Subsections (a) and (b) concern discharges either upon completion of payments due under a confirmed plan, or under some circumstances, when payment cannot be made. On the other hand, eligibility to file a Chapter 13 petition is set forth in 11 U.S.C. § 109:
Only an individual with regular income that owes, on the date of the filing of the petition, noncontingent, liquidated, unsecured debts of less than $307,675 and noncontingent, liquidated, secured debts of less than $922,975, or an individual with regular income and such individual's spouse, except a stockbroker or a commodity broker, that owe, on the date of the filing of the petition, noncontingent, liquidated, unsecured debts that aggregate less than $307,675 and noncontingent, liquidated, secured debts of less than $922,975 may be a debtor under chapter 13 of this title.
While there are some limitations on that general grant of eligibility, see, e.g., § 109(g), there is no prohibition based on the inability to be granted a discharge or the fact that the debtor is a serial filer. Indeed, the Supreme Court long ago found that serial filing was not necessarily barred:
Congress has expressly prohibited various forms of serial filings. See, e.g., 11 U.S.C. § 109(g) (no filings within 180 days of dismissal); § 727(a)(8) (no Chapter 7 filing within six years of a Chapter 7 or Chapter 11 filing); § 727(a)(9) (limitation on Chapter 7 filing within six years of Chapter 12 or Chapter 13 filing). The absence of a like prohibition on serial filings of Chapter 7 and Chapter 13 petitions, combined with the evident care with which Congress fashioned these express prohibitions, convinces us that Congress did not intend categorically to foreclose the benefit of Chapter 13 reorganization to a debtor who previously has filed for Chapter 7 relief. Cf. United States v. Smith, 499 U.S. 160, 167, 111 S.Ct. 1180, 1185, 113 L.Ed.2d 134 (1991) (expressly enumerated exceptions presumed to be exclusive).Johnson v. Home State Bank, 501 U.S. 78, 87, 111 S.Ct. 2150, 2156 (1991).
The Trustee's arguments that this conclusion undercuts other provisions of the code are unpersuasive. Whether debtors with certain kinds of debt, such as domestic support orders, may seek to abuse the system is immaterial. The bankruptcy court always has the authority to guard against bad faith filing and, indeed, must make a finding of good faith before approving a plan. The remedy is not to prohibit all Chapter 13 filings by debtors who previously filed within the applicable period and received discharges when Congress has not provided for such an absolute prohibition.

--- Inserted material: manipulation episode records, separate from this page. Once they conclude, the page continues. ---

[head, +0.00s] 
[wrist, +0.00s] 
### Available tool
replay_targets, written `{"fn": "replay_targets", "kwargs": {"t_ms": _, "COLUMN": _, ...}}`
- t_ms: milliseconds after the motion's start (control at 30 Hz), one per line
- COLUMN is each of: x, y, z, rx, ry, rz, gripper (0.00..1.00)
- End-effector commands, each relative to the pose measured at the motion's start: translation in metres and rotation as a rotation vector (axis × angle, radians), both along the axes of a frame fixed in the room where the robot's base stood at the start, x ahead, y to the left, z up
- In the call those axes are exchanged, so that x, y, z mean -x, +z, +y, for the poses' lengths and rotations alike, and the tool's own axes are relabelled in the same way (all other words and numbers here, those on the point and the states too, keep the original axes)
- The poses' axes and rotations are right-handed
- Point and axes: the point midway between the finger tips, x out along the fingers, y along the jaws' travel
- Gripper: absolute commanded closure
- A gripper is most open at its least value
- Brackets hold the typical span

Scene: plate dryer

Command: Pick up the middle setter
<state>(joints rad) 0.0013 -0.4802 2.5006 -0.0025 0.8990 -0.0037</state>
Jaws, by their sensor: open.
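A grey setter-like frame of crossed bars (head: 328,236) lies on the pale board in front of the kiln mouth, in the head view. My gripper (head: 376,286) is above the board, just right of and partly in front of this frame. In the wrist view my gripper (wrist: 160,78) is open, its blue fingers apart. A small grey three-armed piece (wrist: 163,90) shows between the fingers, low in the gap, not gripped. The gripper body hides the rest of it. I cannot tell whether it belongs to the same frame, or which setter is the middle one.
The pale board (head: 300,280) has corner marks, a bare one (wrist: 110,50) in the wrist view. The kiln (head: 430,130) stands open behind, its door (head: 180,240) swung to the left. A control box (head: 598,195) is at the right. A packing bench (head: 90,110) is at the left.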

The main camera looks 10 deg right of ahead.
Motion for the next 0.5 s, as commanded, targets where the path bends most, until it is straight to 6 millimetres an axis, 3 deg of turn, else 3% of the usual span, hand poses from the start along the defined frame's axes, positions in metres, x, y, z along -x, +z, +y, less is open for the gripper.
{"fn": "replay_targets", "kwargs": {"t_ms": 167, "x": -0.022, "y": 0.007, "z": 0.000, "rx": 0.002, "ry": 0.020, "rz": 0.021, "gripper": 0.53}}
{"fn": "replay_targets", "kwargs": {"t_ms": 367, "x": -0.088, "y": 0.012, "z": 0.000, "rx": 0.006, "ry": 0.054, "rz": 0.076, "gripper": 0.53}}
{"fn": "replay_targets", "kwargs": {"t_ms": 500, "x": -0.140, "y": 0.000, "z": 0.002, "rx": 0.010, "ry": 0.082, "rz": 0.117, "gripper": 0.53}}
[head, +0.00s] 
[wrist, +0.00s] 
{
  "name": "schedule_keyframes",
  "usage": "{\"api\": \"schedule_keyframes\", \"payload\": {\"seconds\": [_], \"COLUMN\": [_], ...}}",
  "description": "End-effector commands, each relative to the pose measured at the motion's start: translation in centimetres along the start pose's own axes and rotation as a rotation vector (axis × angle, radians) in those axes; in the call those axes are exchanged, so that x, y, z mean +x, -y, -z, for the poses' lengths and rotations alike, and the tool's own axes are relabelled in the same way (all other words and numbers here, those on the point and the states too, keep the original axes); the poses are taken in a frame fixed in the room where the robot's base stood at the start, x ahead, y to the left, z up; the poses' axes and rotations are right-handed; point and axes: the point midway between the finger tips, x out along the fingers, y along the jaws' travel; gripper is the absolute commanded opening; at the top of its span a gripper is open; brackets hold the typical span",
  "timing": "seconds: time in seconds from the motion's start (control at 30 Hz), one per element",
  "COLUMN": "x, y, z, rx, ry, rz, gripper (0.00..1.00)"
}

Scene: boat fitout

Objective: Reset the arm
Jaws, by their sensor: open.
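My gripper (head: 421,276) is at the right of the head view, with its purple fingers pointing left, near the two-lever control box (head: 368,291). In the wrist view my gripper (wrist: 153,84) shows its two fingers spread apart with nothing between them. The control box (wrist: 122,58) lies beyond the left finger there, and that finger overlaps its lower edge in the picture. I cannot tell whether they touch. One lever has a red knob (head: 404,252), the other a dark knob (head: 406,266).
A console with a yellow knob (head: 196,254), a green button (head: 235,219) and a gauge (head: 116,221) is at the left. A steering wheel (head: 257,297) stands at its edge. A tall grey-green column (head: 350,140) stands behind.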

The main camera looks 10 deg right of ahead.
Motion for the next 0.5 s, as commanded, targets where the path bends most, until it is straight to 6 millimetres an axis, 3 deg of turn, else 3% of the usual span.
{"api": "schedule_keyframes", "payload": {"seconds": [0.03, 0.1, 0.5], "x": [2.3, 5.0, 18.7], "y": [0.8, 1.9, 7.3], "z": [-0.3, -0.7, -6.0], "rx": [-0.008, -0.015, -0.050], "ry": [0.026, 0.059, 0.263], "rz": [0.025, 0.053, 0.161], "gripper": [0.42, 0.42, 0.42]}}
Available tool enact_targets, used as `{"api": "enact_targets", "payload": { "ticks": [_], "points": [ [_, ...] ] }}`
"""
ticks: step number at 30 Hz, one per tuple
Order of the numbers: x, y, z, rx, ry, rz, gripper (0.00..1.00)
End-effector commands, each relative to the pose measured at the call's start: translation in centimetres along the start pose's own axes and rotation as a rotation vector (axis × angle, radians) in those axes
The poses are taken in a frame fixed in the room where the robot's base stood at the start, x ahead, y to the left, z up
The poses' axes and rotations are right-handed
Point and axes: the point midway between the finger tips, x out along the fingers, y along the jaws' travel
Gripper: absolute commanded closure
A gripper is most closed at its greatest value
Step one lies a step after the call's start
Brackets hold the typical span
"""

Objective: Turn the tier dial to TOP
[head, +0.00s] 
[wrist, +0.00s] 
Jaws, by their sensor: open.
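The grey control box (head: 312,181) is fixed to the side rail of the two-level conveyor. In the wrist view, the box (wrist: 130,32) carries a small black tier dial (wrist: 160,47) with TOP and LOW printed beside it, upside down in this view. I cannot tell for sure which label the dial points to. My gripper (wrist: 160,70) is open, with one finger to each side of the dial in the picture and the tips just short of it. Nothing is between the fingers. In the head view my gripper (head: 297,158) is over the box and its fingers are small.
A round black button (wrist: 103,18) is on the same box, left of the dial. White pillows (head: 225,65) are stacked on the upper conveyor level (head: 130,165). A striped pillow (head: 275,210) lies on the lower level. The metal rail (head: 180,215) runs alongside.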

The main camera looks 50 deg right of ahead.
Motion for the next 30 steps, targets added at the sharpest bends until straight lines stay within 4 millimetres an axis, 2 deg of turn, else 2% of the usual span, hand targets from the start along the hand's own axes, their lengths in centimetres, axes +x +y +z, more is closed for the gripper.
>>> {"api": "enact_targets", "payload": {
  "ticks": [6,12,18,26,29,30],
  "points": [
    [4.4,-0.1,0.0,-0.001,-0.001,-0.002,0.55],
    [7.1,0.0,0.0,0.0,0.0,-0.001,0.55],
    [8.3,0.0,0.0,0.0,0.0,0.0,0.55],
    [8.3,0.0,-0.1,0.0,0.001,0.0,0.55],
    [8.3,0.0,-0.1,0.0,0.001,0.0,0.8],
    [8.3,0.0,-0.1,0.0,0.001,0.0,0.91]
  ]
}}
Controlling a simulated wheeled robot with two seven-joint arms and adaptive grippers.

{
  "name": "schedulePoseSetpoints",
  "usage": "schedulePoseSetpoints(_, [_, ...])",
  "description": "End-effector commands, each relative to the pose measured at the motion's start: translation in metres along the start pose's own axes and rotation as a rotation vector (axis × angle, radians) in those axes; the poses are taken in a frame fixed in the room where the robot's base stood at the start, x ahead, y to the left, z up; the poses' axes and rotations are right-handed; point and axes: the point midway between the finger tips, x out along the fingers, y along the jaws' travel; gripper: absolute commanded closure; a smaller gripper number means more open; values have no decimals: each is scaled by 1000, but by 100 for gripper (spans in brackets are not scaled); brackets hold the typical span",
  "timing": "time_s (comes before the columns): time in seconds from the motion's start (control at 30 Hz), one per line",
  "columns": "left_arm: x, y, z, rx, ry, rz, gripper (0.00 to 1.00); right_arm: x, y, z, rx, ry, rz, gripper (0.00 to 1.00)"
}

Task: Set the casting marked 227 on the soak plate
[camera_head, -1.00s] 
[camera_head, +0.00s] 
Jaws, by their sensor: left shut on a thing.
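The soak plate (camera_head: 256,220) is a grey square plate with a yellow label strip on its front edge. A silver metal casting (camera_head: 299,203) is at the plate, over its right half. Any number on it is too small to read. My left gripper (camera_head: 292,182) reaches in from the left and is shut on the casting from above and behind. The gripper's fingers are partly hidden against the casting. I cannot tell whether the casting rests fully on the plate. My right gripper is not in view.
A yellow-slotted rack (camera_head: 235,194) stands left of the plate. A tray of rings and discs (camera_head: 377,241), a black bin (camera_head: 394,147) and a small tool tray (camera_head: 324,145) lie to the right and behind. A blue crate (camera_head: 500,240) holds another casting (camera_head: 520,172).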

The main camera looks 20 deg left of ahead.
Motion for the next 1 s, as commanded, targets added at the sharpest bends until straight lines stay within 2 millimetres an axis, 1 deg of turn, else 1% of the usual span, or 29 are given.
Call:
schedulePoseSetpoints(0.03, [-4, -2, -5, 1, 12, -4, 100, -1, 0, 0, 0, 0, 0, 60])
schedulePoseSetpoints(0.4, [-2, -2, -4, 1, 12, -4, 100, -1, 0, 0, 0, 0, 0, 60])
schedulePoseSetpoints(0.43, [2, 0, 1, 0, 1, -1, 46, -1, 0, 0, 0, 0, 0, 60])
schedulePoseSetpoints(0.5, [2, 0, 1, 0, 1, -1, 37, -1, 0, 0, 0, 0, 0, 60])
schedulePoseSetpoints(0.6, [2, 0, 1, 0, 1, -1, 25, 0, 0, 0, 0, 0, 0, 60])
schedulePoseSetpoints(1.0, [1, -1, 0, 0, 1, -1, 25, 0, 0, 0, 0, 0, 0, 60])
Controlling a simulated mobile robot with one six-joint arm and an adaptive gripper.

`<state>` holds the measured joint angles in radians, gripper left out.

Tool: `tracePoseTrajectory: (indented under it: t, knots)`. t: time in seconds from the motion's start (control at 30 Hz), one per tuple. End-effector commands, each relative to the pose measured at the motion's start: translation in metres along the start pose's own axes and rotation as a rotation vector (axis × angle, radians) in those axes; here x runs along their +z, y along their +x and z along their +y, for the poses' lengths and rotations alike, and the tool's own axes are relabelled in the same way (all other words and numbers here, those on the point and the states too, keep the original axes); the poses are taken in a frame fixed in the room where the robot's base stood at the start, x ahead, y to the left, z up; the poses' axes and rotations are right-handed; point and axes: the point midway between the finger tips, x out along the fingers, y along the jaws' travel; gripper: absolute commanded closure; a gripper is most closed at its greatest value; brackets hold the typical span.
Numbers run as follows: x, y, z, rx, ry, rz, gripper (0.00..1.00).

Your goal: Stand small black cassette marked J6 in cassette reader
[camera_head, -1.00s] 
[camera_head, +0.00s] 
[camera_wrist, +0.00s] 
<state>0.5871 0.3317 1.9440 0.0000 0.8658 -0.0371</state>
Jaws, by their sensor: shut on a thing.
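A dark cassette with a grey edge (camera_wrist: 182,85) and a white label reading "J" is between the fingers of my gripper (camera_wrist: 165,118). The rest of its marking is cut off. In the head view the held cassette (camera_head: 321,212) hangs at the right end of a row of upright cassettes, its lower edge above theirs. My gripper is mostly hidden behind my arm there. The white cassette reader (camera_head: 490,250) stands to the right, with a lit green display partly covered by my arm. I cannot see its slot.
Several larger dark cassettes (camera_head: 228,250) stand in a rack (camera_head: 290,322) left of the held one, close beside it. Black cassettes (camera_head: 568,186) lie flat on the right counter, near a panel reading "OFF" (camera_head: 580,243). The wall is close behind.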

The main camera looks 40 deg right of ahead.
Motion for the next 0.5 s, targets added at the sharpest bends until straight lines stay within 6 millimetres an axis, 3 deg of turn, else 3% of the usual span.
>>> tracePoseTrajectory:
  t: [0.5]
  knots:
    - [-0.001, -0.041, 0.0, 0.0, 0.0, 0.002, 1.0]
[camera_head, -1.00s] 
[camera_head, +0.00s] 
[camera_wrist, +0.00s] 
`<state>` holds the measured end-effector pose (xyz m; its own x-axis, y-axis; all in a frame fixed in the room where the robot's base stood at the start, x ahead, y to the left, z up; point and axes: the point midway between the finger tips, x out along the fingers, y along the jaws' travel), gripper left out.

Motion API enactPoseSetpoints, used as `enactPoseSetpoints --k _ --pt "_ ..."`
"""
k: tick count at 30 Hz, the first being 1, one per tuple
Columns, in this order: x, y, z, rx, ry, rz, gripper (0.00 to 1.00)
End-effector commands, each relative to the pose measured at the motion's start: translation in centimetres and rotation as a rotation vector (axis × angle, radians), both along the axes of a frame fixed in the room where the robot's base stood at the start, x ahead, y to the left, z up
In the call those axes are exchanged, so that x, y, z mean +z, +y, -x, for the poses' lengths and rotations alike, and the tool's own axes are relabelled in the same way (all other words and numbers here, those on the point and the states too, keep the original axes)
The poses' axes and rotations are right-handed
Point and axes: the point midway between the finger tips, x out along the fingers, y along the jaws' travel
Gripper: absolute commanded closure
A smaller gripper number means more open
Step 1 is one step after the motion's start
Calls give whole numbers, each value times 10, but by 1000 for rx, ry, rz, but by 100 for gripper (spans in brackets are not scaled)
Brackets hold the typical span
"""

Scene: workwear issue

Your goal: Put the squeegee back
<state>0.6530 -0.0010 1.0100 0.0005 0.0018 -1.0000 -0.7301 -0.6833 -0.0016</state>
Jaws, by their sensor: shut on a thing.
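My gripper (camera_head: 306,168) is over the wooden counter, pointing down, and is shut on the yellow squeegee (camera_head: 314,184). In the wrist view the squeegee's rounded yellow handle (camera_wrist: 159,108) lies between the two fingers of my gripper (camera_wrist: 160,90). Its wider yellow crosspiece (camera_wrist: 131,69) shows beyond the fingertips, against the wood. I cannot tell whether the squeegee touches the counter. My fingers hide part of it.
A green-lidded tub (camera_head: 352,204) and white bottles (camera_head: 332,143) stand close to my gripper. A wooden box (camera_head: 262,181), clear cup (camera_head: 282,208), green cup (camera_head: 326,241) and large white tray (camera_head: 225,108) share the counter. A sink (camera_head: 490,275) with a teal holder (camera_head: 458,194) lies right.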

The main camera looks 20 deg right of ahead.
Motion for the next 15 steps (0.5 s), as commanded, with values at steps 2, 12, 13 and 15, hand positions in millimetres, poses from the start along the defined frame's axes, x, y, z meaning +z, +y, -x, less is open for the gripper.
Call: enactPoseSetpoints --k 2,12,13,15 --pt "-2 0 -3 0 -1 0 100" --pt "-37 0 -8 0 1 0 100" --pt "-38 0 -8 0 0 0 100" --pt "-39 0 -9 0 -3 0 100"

The Trustee's argument that this conclusion contravenes the language of Johnson v. Home State Bank is also without merit. He is correct that sections 727(a)(8) and (a)(9), using language similar to that in section 1328(f), explicitly prohibit the grant of a discharge if the debtor previously was granted a discharge in a case filed within a specified period of time. As quoted above, the Court summarized this section in explanatory parenthetical phrases as follows:
Congress has expressly prohibited various forms of serial filings. See, e.g., 11 U.S.C. § 109(g) (no filings within 180 days of dismissal); § 727(a)(8) (no Chapter 7 filing within six years of a Chapter 7 or Chapter 11 filing); § 727(a)(9) (limitation on Chapter 7 filing within six years of Chapter 12 or Chapter 13 filing).Johnson, 501 U.S. at 87. The Trustee argues that because the Supreme Court referred to these provisions as "prohibitions" on filing, the similar language of section 1328(f) should also be interpreted to bar the filing of covered Chapter 13 cases.
This argument misapplies the framework of statutory interpretation. A court interpreting a statute must begin by determining whether the statute's language is ambiguous; when a statute's language is unambiguous on its face, the court must apply that language without searching further for indications of Congressional intent. In re Coleman, 426 F.3d at 725. The language of section 1328(f) is clear and unambiguous. It prohibits only the grant of a discharge under Chapter 13, and does not address the circumstances, set out in section 109, under which a Chapter 13 bankruptcy petition may be filed. The provision relied on by the Trustee to prohibit, ab initio, the filing of a petition is part of a statute governing discharges after confirmation of a plan. It simply makes no sense to read § 1328(f) as a limitation on filing. Therefore, it is inappropriate to look to other sources, including the language used in Johnson, to interpret section 1328(f).
Furthermore, even the Supreme Court's characterization of section 727(a)(8) and (a)(9) as types of provisions "prohibiting" serial filings is not inconsistent with the conclusion that section 1328(f) speaks only to the power to grant a bankruptcy discharge. All three statutory provisions prohibit bankruptcy discharge orders under certain circumstances of serial filing, and thus operate to decrease the incentives to engage in those types of serial filing. In this manner, these provisions function as limitations on serial filing in practice, even though they do not directly prohibit the filing of any bankruptcy petition.
Accordingly, the orders appealed from will be affirmed. A separate order will be entered.